During my summer holiday travelling across Italy, I visited Verona for a few days with my family. During our last night there, we went to see a theatrical production of Romeo and Juliet. Not having done any research beforehand, I had expected a generic theatrical experience where you take in the performance and feel numb by the end of it from sitting still for so long.

Needless to say, I was surprised to find that we had actually booked tickets to see a travelling show, so the rendition of Romeo and Juliet was more interactive than expected. Given that Verona is home to the courtyard of Juliet, it is not surprising that it was used to full effect. You start off in the aforementioned courtyard, where tourists flock to visit and take pictures of them placing their hand on Juliet’s breast, and then move around the city before ending up at the Teatro Nuovo for the finale. The performance managed to skilfully mix the classic appeal of Shakespeare’s play with street theatre, and was far more interactive than I expected. That’s because you were invited to partake in dancing and bear witness to the intrigue that develops over their secret marriage or the friar’s plot.

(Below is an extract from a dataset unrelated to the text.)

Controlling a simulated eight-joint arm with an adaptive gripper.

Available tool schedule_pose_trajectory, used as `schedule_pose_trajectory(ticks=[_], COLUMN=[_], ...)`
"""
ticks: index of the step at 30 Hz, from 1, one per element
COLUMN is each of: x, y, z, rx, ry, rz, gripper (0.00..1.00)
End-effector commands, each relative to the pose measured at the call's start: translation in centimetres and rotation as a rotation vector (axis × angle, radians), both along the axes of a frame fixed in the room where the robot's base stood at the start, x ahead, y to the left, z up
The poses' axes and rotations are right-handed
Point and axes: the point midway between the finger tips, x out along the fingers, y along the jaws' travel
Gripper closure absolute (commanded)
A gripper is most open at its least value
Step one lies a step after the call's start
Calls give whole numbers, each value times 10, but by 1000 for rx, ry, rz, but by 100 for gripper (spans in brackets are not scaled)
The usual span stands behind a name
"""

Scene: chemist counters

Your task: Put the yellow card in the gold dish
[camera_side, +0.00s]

If walking isn’t your thing, fear not, as you only explore the modest-sized city centre. If you go to see this production in the late afternoon, you’ll find that the streets are still very lively as you walk around; Italians are fond of evening strolls (or ‘la passeggiata’) where they dress up in nice clothes, walk on the streets and socialise with each other or do some window-shopping. It also doesn’t hurt that you get to see the many restaurants and shops around Verona. If you think that you can settle down after a performance to a nice dinner, however, think again. Most of the best places close relatively early compared to the UK so it is advisable to eat out before visiting the theatre.

The narrator did a splendid job at entertaining the theatre-goers throughout the night. This was only amplified (no pun intended) by the theatre acoustics during the last few acts, which contributed to an emotive, tense atmosphere as the play reached the climax. I believe that the audience participation and involvement beforehand contributed to this and the realistic performances of the actors meant you could fully immerse yourself in the experience.

Since Verona is otherwise a sedate city, going to the theatre provided a nice change of pace from exploring the Italian architecture, indulging in the many varieties of ice-cream and bathing in the sun. Overall, I would recommend this experience to anyone passing through Verona over the summer; the show does not run at other times of the year. If nothing else, the fact that tickets are typically less than twenty euros per person should make it worth a degree of consideration.